Embrasser l’imperfection
Ces dernières semaines ont été très stimulantes pour moi. Cette année m’a apporté beaucoup de joie en ce qui concerne la musique. Après avoir été au service de mes clients à plein temps pendant les neuf dernières années, j’ai réalisé qu’il était essentiel pour ma créativité et ma santé mentale de me mettre en lumière. De plus, après avoir enseigné et expliqué des concepts pendant tout ce temps, il était temps pour moi de me plonger dans mes besoins et de les appliquer.
Mais ce qui a suscité une grande passion récemment, c’est que j’ai été invité à jouer un set de DJ. Au début, j’ai été un peu déstabilisé, mais cela s’est avéré positif, car je me suis plongé dans le mixage numérique. Je n’avais pas fait de DJ set depuis 2011 et je ne m’étais pas amusé non plus. En tant que personne qui se sent elle-même lorsqu’elle joue en live, le DJing me donne l’impression d’être une version limitée de mon moi créatif. Mais en utilisant le Rekordbox de Pioneer et un contrôleur, j’ai réalisé que les choses avaient beaucoup changé depuis et que c’était plutôt excitant.
J’ai la chance d’avoir un label (Archipel) et de nombreux amis, ce qui a rendu ma collection de musique assez riche. Jouer cette musique m’a donc fait redécouvrir deux choses : la superposition de musique et la narration créative. Plus important encore, cela m’a rappelé que si vous faites de la musique pour des DJ, vous avez tout intérêt à être DJ vous-même pour savoir ce qui fonctionne ou non avec votre art.
J’ai fait quelques découvertes en improvisant de la musique, que je partagerai avec vous dans cet article.
Tracks vs Chansons
L’une des premières choses qui vient à l’esprit lorsqu’on mixe de la musique est que si la musique est trop pleine ou trop arrangée, il est difficile de la superposer à d’autres musiques.
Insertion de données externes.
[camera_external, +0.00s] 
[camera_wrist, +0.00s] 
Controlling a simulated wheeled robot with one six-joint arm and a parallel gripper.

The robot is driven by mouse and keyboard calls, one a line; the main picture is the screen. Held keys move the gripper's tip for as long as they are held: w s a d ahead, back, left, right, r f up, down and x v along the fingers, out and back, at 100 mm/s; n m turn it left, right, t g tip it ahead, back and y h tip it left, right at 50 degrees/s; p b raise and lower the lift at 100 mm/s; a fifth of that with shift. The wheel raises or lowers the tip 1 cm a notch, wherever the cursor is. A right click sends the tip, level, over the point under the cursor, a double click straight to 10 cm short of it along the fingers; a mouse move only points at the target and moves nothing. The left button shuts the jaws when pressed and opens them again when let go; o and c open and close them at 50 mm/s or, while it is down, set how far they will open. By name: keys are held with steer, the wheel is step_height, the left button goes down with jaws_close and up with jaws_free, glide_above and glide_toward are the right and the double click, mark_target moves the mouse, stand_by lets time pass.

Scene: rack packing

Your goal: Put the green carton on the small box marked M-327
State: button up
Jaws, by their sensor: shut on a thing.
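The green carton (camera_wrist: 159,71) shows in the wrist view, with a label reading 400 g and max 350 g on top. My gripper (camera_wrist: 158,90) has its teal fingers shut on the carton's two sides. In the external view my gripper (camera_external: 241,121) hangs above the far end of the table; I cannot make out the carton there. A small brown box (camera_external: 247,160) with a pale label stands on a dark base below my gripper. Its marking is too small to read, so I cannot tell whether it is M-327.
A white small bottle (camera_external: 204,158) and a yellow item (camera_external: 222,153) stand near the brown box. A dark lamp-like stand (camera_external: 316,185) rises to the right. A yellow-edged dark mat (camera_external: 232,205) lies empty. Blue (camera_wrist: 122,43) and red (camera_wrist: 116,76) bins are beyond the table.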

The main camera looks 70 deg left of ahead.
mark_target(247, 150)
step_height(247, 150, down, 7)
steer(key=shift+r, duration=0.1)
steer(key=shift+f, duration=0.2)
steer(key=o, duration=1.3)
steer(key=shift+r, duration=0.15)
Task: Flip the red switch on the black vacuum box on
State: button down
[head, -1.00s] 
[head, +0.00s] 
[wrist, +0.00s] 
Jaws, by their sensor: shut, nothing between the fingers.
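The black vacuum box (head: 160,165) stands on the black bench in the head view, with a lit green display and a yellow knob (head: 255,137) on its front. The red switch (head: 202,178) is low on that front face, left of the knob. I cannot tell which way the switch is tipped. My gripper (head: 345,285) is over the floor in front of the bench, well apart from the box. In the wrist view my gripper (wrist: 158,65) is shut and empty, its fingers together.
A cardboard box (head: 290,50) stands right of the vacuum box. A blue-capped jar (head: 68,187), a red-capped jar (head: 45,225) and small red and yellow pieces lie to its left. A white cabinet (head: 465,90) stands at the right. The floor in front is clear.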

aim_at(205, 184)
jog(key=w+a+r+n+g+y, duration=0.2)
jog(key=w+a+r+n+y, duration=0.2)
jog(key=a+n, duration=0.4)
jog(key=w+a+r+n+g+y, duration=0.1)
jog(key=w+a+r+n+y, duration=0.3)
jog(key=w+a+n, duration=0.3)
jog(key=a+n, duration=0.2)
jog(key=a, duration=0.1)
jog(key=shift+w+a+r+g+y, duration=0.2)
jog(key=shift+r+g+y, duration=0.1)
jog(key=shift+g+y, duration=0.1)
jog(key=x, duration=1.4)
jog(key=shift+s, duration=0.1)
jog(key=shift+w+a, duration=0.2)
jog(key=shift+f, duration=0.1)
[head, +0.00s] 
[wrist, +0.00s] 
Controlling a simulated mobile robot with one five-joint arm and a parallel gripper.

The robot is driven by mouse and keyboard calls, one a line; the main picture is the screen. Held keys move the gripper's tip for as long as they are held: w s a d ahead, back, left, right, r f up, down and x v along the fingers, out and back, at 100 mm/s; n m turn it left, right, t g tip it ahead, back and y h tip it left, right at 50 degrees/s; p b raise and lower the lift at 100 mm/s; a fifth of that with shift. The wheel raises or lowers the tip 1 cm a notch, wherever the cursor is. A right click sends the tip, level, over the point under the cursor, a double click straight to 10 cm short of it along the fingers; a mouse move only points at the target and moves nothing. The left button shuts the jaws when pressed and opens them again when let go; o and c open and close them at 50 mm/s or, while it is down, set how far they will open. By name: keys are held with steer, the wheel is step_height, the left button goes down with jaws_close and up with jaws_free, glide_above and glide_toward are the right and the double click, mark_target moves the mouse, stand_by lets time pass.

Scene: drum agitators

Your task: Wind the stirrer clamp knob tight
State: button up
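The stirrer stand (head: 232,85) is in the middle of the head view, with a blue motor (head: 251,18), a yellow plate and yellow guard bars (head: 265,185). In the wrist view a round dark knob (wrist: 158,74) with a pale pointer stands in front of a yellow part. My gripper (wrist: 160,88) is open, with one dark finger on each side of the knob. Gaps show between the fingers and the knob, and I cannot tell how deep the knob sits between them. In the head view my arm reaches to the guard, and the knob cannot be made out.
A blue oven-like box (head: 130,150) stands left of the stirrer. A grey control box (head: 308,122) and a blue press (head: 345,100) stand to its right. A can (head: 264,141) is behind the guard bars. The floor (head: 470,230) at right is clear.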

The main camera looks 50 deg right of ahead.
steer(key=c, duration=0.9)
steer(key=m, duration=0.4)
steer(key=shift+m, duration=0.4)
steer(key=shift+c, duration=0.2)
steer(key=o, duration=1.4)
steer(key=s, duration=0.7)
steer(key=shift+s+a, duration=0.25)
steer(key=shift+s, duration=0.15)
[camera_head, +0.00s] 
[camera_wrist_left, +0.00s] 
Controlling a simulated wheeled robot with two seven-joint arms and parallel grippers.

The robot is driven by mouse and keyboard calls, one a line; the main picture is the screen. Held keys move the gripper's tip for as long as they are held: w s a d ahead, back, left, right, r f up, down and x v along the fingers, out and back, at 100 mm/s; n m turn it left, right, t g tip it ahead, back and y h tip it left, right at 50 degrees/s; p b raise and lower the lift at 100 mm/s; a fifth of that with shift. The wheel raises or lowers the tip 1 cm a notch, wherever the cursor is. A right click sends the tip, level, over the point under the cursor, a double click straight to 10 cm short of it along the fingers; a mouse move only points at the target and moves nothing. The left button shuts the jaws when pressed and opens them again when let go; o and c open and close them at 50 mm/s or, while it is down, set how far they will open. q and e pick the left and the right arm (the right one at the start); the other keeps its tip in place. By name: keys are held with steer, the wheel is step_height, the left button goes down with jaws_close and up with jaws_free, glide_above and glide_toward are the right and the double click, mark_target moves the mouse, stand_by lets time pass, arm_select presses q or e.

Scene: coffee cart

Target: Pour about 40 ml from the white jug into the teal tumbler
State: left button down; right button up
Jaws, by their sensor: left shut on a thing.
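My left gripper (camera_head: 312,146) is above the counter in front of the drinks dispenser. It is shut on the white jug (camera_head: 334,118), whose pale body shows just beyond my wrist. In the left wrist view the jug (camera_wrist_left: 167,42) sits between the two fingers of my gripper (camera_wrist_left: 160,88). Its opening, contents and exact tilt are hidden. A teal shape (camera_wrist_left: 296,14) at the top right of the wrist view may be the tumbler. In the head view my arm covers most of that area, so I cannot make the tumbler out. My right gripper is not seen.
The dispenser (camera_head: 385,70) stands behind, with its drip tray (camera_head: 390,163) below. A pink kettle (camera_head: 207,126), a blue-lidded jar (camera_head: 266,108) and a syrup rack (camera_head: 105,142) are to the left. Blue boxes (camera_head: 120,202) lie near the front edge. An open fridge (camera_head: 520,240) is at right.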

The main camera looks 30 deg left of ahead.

Dans le domaine de la production musicale, on parle de « musique épurée » (stripped-down music) pour désigner les morceaux qui sont généralement plus répétitifs et qui, à première vue, paraissent un peu ennuyeux. Si vous aimez la superposition de musique, ces morceaux sont les meilleurs amis du DJ. Cela m’a ouvert les yeux, car j’aime les arrangements bien exécutés, et maintenant, lorsque je mixe, j’ai tendance à chercher ces chansons douces à mixer, juste pour la texture qu’elles apportent. Certaines chansons que j’adore écouter deviennent un cauchemar à mixer parce qu’elles sont trop chargées et que le fait de compter sur l’égaliseur pour atténuer une certaine plage de fréquences enlève beaucoup trop à cette chanson.
Les clients qui craignent que leur musique soit ennuyeuse ne réalisent pas qu’il s’agit en fait d’une bonne chose, car une chanson légèrement répétitive et peu excitante peut en fait être un excellent outil pour un DJ.
Lorsque la minimale était à son apogée au début des années 2000, je me souviens que le journaliste Philip Sherburne décrivait la techno minimale comme de la « musique qui semble inachevée mais qui est tout de même publiée », et il n’avait pas tort. C’était principalement dû au fait que les DJ les plus en vue superposaient toutes sortes de chansons simultanément dans le cadre d’une performance. Richie Hawtin en était le chef de file, tout comme Algorithm, Mike Shannon… Je dirais que c’est un art de trouver le bon équilibre, et dans cette interview, Hawtin explique que pour son Concept:96, il s’est concentré sur les éléments essentiels à la chanson, en écartant tout le reste.
Beaucoup de gens oublient que les morceaux de DJ ne sont pas nécessairement conçus pour être écoutés de manière indépendante. Vous pouvez le faire si vous le souhaitez, mais vous risquez d’être légèrement déçu. Si c’est le cas, c’est peut-être bien fait, ce qui est stupéfiant pour de nombreux producteurs qui soulignent souvent que les gens risquent de s’ennuyer.
Je vais sans hésiter désigner l’EDM comme le principal acteur de la musique trop arrangée, créant un standard qui a contaminé les autres genres.Si l’EDM a attiré des gens vers la scène électronique, elle a aussi confondu les nouveaux venus dans l’idée que c’est ainsi qu’il faut faire la musique.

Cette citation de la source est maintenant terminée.